Ænéas Sylvius, en racontant ces événements, fait ainsi le portrait des victimes : « C’étaient des hommes noirs, endurcis au vent et au soleil, et nourris à la fumée des camps. Ils avaient l’aspect terrible et affreux, les yeux d’aigle, les cheveux hérissés, une longue barbe, des corps d’une hauteur prodigieuse, des membres tout velus, et la peau si dure qu’on eût dit qu’elle aurait résisté au fer comme une cuirasse. » Ne dirait-on pas d’une race de sauvages importée en Bohême du fond de l’Océanie ? ou bien ces hommes intrépides, couchés dans le sang et dans la poussière, faisaient-ils enoore peur au secrétaire intrigant de Sigismond, à l’écrivain hypocrite, athée et fanatique en même temps, à ce lâche des lâches qui fut pape sous le nom de Pie ii ? Mais si l’habitude de la guerre et le farouche exercice de ses droits les plus implacables avaient le don de transformer ainsi en bêtes immondes ces effrayants soldats de la liberté, n’est-il pas à craindre que l’évêque de fer, l’énergique Sbinko, le cardinal de Winchester et le légat Julien lui-même, avec bien d’autres prélats et saints pères du concile, n’eussent aussi l’œil d’aigle, la peau noire, velue et dure comme l’acier ?

Il y avait encore quelques Taborites retranchés à Lomnety et sur le Tabor. Ils firent une tentative pour se réunir avec leurs armes et leurs chariots ; ils voulaient lutter encore, ils juraient de venger la mort de Procope. Mais Ulric Rosenberg les intercepta, et livra un combat à ceux de Tabor, où, malgré leur petit nombre, ils se défendirent comme des lions, depuis midi jusqu’à minuit.

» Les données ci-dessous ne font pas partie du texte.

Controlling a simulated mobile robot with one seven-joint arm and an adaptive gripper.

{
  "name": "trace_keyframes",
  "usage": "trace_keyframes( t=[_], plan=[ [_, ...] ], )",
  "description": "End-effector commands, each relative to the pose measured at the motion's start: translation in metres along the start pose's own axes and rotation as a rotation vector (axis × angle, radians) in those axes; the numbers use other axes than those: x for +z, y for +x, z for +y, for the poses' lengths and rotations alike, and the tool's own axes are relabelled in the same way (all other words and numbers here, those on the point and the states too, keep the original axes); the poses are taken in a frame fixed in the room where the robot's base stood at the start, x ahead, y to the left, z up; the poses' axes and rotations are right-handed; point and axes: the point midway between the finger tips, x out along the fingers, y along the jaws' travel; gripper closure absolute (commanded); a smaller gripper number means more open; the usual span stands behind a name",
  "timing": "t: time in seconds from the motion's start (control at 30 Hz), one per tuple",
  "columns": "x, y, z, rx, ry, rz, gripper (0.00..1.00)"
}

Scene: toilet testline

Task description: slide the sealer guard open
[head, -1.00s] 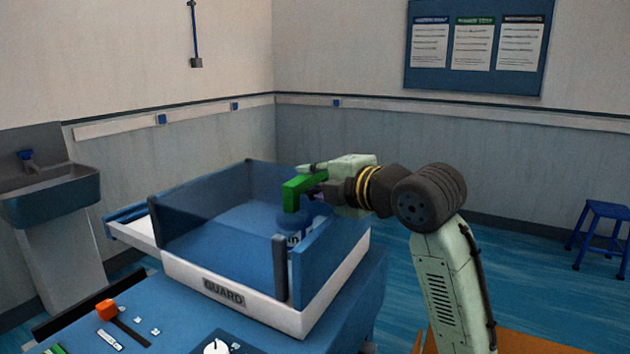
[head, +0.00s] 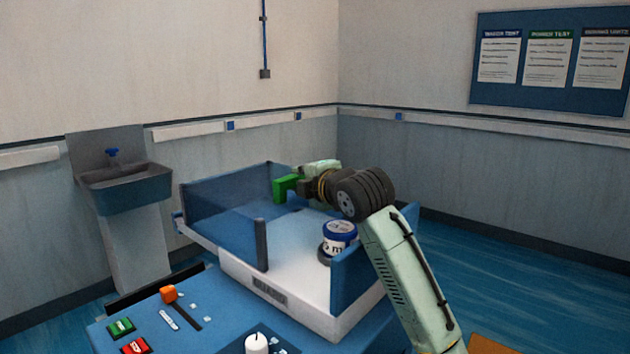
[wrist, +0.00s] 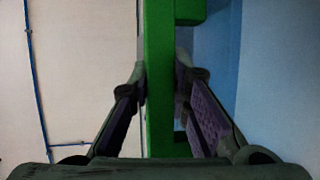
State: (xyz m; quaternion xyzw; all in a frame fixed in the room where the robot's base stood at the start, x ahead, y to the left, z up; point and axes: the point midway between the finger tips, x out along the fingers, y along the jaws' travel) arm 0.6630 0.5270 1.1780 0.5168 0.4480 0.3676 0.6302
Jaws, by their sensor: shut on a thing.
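The sealer guard (head: 228,234) is a see-through blue panelled cover with a dark upright post at its front right edge. It stands over the left part of the white machine bed, which is uncovered to its right. Its green handle (head: 284,190) is at the back right of the guard. My gripper (head: 298,187) is shut on the handle; its fingertips are partly hidden in the head view. In the wrist view, the green handle (wrist: 158,90) stands upright between the two fingers of my gripper (wrist: 162,85).
A white and blue tub (head: 340,234) stands on the bare bed, beside a fixed blue side wall (head: 357,272). The control panel in front has an orange knob (head: 169,293), a green button (head: 121,328) and a red button (head: 135,345). A sink (head: 125,188) is behind left.

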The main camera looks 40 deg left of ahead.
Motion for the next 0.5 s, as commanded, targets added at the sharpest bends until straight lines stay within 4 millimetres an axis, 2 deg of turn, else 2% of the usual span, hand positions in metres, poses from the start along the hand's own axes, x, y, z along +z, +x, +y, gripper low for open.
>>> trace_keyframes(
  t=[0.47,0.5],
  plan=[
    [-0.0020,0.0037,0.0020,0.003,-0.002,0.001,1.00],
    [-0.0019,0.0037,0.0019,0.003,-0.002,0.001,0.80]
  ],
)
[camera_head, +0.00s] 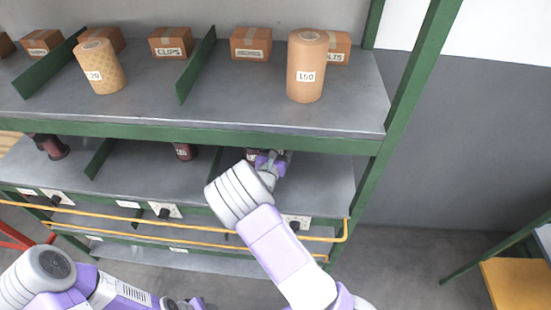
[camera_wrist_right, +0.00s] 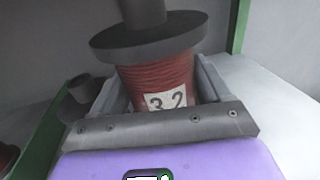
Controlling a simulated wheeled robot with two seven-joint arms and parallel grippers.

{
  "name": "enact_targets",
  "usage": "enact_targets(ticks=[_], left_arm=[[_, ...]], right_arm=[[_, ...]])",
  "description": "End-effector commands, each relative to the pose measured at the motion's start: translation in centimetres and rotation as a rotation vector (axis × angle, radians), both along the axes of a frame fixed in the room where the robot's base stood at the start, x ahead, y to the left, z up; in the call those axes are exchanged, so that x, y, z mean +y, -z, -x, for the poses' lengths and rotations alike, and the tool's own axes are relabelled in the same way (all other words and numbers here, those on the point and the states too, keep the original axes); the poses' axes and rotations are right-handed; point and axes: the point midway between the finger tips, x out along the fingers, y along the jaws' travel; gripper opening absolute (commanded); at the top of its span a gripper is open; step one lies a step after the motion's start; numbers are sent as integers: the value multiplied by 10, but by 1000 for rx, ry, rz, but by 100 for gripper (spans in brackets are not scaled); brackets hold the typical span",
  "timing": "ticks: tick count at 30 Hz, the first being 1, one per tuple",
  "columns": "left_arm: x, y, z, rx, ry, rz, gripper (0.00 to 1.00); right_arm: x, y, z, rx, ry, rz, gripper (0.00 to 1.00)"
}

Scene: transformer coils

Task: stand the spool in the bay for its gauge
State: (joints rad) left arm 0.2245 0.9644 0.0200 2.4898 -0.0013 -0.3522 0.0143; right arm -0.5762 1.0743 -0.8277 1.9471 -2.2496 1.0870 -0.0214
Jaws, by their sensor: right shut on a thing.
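The spool (camera_wrist_right: 160,80) has dark red winding, a dark grey flange and core, and a white label reading 32. In the right wrist view it stands between the two jaws of my right gripper (camera_wrist_right: 158,95), which is shut on it. In the head view my right gripper (camera_head: 270,163) is over the lower shelf's right bay, and the spool is mostly hidden by the gripper and shelf edge. Whether its base touches the shelf is hidden. My left gripper (camera_head: 185,304) is at the bottom edge, partly cut off, in front of the rack.
Other dark red spools stand in the left bay (camera_head: 50,146) and middle bay (camera_head: 184,152). Green dividers (camera_head: 99,158) separate the bays. The upper shelf (camera_head: 240,105) overhangs, with rolls and boxes on it. Yellow rails (camera_head: 130,221) run along the front, and a green post (camera_head: 410,75) stands right.

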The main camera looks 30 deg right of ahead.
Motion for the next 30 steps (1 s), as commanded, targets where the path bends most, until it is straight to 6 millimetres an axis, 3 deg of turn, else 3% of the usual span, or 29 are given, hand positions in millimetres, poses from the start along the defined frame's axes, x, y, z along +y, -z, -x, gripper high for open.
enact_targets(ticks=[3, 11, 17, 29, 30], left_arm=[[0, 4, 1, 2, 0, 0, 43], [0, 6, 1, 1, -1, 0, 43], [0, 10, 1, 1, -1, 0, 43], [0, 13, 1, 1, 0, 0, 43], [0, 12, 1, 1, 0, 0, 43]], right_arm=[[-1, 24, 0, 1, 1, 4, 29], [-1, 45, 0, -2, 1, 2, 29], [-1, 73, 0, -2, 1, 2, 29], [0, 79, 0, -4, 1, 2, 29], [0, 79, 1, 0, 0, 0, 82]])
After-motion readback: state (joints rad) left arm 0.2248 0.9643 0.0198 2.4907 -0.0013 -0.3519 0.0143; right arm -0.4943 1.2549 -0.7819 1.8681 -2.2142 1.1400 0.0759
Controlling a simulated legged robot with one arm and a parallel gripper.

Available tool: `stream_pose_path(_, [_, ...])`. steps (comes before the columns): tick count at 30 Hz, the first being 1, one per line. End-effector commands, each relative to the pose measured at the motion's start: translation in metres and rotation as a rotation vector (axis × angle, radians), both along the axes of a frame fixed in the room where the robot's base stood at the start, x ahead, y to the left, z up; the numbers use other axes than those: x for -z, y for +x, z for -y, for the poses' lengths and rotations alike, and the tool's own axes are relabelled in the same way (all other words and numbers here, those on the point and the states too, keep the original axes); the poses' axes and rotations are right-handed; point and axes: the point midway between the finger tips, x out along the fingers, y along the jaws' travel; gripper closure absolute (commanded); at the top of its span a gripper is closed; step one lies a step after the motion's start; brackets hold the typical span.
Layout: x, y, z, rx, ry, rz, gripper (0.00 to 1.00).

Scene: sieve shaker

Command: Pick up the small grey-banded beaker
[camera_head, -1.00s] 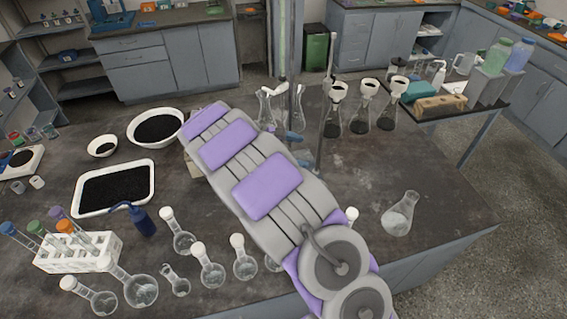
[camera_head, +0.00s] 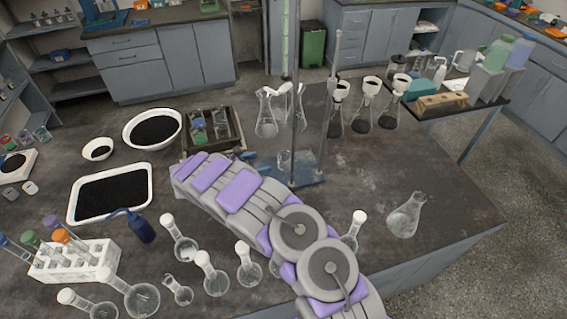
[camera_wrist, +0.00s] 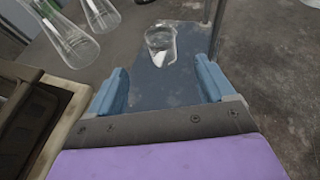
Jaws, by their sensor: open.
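A small clear glass beaker (camera_wrist: 160,45) stands upright on the blue base plate (camera_wrist: 168,82) of a stand in the wrist view. It also shows in the head view (camera_head: 284,159), beside the upright rod. I cannot make out a grey band on it. My gripper (camera_wrist: 160,70) is open, with its two blue fingers spread and nothing between them. The beaker is just beyond the fingertips, roughly centred between them. In the head view my gripper (camera_head: 256,161) is low, left of the beaker.
A metal rod (camera_head: 296,90) rises close to the beaker. Glass flasks (camera_head: 266,112) stand behind it. A wooden-edged tray (camera_head: 212,130) with small items is at the left. Several flasks and a test-tube rack (camera_head: 75,262) fill the front left. The tabletop right of the stand is mostly clear.

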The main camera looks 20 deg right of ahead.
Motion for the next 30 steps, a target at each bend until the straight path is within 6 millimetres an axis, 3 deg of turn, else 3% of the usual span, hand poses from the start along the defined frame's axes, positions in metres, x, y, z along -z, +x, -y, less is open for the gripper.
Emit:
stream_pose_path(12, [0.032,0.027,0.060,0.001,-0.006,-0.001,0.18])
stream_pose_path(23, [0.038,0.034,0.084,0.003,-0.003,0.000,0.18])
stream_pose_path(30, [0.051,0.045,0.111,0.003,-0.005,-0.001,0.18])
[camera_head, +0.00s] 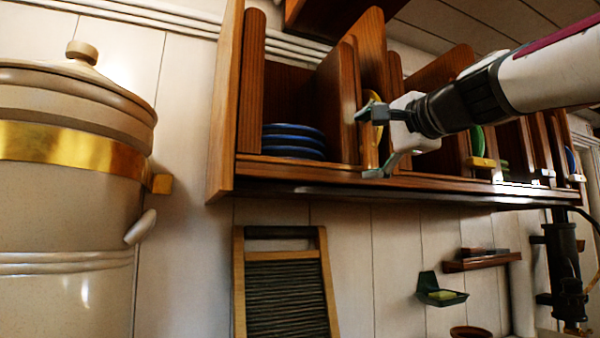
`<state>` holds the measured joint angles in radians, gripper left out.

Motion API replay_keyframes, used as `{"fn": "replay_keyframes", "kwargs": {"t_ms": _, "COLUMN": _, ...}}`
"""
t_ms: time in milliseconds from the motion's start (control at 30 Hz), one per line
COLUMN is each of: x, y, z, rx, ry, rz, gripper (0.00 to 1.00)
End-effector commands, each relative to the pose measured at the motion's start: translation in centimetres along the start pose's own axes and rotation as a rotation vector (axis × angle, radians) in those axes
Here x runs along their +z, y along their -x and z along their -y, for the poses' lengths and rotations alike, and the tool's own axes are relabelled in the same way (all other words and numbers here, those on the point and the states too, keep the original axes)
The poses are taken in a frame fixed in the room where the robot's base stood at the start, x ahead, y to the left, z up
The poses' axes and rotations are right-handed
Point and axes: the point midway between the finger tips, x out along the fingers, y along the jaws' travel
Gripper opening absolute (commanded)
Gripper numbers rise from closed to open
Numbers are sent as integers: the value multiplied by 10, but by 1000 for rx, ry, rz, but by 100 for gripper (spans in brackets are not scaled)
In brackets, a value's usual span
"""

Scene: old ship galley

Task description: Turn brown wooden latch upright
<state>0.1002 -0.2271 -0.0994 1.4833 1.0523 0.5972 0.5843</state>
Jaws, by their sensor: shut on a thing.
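My gripper (376,145) reaches in from the right to the front of the wooden plate rack, at a divider left of its middle. One finger is above and the other below, with a gap showing between them. A narrow brown upright wooden piece (369,148) shows just behind the fingers; it may be the brown latch, but I cannot tell it clearly from the divider edge. The gripper is shut on something at this spot, and the contact is partly hidden by the fingers and the gripper body.
The plate rack (290,170) holds blue plates (292,141) at left. Light latches (482,162) lie sideways on its front farther right. A large crock (65,220) stands at left. A washboard (285,285) and a green soap dish (440,293) are below the rack.

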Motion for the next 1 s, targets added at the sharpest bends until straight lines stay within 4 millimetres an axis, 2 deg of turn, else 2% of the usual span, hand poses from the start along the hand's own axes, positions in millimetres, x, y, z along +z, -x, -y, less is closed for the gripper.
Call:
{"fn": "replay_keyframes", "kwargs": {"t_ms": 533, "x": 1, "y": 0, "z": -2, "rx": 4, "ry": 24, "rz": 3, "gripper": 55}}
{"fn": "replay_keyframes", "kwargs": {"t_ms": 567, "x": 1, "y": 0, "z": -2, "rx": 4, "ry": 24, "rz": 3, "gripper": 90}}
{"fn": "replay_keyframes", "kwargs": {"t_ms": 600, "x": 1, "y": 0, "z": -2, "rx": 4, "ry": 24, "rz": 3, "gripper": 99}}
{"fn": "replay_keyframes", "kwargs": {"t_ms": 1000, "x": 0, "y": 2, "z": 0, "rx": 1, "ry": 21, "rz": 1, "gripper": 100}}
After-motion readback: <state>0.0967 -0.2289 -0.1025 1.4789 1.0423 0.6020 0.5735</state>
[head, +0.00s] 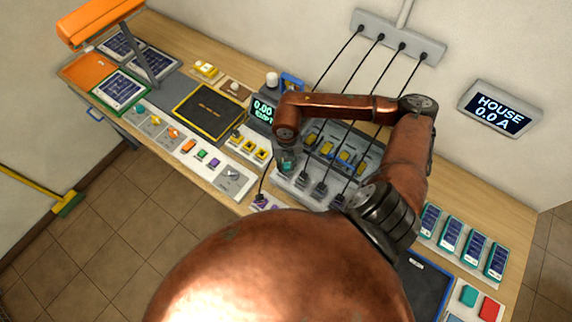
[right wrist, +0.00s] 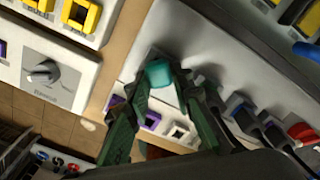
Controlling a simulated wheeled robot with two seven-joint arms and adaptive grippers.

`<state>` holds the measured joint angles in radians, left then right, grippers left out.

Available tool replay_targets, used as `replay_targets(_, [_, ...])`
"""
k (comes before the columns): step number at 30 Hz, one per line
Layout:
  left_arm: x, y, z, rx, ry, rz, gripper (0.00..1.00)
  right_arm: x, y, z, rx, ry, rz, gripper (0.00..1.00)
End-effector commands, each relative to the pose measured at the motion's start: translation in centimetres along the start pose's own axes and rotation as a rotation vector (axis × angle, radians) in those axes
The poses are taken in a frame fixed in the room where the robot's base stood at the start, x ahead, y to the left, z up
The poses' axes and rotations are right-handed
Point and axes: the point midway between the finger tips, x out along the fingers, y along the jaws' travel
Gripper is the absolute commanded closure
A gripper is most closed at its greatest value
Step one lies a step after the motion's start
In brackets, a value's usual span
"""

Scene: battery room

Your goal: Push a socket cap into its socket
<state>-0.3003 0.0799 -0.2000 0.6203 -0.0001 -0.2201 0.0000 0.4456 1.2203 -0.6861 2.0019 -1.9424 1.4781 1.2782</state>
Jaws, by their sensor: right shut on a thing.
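My right gripper (head: 287,165) reaches down over the left end of a grey charger block (head: 300,189). In the right wrist view its two green fingers (right wrist: 160,85) are shut on a teal socket cap (right wrist: 158,72). The cap is at the fingertips, against or just above the block's grey face; I cannot tell whether it touches. Any socket under it is hidden by the cap and fingers. The head view shows only a little teal at the fingertips. My left gripper is not in view.
Black plugs (head: 321,190) with cables stand in the block, right of the gripper. A white strip with purple and white frames (right wrist: 180,132) lies close by. Yellow frames (head: 248,145) and a dial panel (head: 232,176) are to the left. A dark-topped mat (head: 208,111) lies farther left.

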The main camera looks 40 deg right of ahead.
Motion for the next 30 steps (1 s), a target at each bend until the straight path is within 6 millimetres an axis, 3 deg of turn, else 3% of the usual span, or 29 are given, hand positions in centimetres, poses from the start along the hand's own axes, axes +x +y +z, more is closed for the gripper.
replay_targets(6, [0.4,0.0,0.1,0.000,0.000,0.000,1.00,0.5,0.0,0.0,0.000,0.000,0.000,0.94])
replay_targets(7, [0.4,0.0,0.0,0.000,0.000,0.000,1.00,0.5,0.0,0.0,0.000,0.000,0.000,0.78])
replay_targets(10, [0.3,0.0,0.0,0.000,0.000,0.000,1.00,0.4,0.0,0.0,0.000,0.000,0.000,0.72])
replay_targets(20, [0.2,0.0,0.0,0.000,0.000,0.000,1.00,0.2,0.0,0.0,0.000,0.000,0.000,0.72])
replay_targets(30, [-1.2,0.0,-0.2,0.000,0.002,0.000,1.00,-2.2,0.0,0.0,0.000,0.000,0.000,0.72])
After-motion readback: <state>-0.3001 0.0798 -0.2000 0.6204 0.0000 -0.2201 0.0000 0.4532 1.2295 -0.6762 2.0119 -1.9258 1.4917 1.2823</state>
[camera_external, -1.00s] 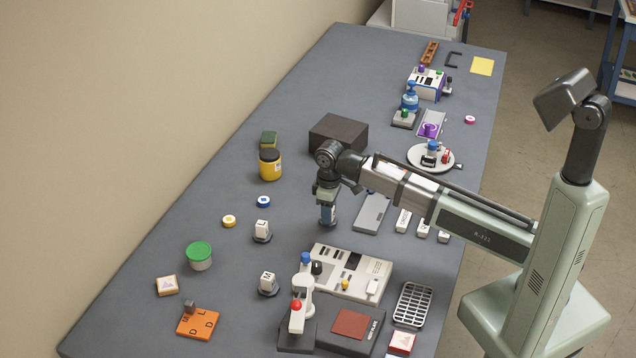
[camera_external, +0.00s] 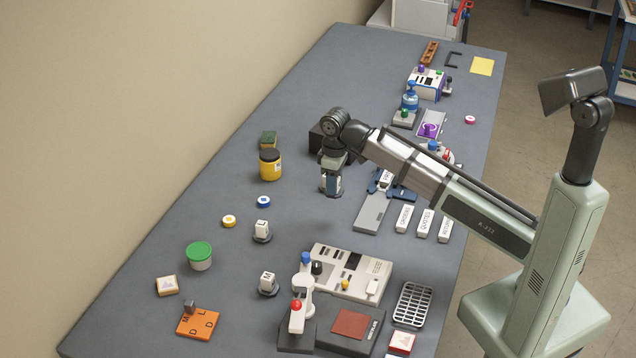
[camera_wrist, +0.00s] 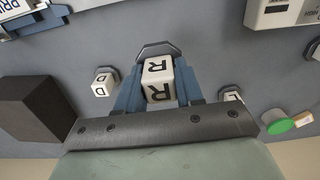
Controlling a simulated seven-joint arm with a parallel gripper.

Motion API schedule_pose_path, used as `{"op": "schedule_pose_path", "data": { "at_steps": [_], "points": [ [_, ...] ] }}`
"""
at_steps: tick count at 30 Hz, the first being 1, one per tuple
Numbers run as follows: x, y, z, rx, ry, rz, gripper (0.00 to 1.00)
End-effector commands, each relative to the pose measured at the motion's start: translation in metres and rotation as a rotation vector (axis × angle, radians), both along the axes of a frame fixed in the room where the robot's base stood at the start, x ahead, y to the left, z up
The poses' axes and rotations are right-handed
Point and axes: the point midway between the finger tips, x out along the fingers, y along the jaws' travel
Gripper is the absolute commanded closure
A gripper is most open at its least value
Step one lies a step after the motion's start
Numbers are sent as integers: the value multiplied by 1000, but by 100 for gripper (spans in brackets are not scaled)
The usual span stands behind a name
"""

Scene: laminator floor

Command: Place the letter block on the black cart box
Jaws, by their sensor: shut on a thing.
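My gripper (camera_external: 331,184) is above the middle of the table. In the wrist view my gripper (camera_wrist: 158,88) is shut on a white letter block (camera_wrist: 157,80) marked R, with a grey angular base, between its blue fingers. In the external view the fingers and arm hide most of that block. The black box (camera_external: 316,138) is just behind my wrist, and my arm covers most of it. It also shows at the left of the wrist view (camera_wrist: 30,108), apart from the held block.
A block marked D (camera_wrist: 103,82) stands near the held one in the wrist view. Blocks marked L (camera_external: 262,230) and M (camera_external: 267,282) stand to the front left. A yellow jar (camera_external: 270,165) is left of the black box. The table's left middle has free room.

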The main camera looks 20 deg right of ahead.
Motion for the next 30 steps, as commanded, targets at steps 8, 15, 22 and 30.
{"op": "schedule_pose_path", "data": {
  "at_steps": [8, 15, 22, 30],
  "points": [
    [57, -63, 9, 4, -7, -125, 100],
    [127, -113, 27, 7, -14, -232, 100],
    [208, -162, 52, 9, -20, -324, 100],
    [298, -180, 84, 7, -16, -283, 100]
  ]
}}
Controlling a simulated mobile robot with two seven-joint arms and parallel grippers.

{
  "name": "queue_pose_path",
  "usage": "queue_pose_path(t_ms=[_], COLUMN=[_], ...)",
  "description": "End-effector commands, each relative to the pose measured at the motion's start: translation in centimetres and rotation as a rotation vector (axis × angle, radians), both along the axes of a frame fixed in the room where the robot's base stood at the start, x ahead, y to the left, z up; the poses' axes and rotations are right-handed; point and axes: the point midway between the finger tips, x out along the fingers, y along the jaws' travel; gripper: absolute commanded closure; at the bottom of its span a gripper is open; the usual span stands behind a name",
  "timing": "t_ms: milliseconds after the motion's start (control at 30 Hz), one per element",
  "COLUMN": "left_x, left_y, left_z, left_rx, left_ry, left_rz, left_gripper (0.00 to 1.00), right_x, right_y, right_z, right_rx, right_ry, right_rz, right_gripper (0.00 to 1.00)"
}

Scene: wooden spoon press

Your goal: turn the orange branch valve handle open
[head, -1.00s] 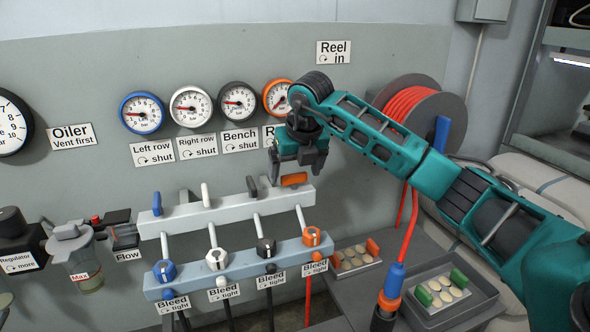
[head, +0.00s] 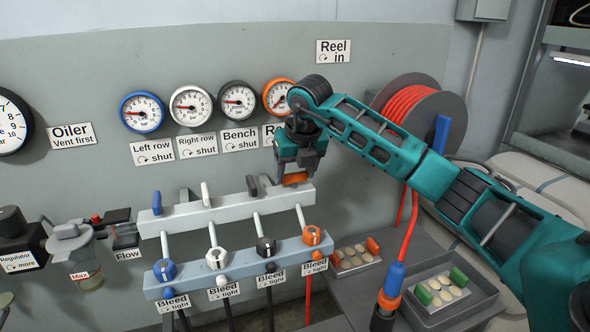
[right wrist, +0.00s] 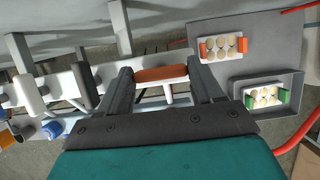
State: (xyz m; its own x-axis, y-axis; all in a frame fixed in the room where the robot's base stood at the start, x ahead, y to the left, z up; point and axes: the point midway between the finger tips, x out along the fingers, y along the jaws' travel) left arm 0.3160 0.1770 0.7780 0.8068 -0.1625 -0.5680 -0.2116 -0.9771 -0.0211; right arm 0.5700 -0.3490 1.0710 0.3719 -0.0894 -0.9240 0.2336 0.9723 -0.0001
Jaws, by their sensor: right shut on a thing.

Ils n’étaient que trois cents, comme aux Thermopyles ! Enfin ils furent égorgés dans les ténèbres ! on entendit leurs cris d’un grand mille de Bohême. Ils protestaient, en succombant, contre la tyrannie qui s’apprêtait à les venger. Les échos de la Bohême répétèrent ce cri terrible de vallée en vallée. C’était le dernier cri de la liberté.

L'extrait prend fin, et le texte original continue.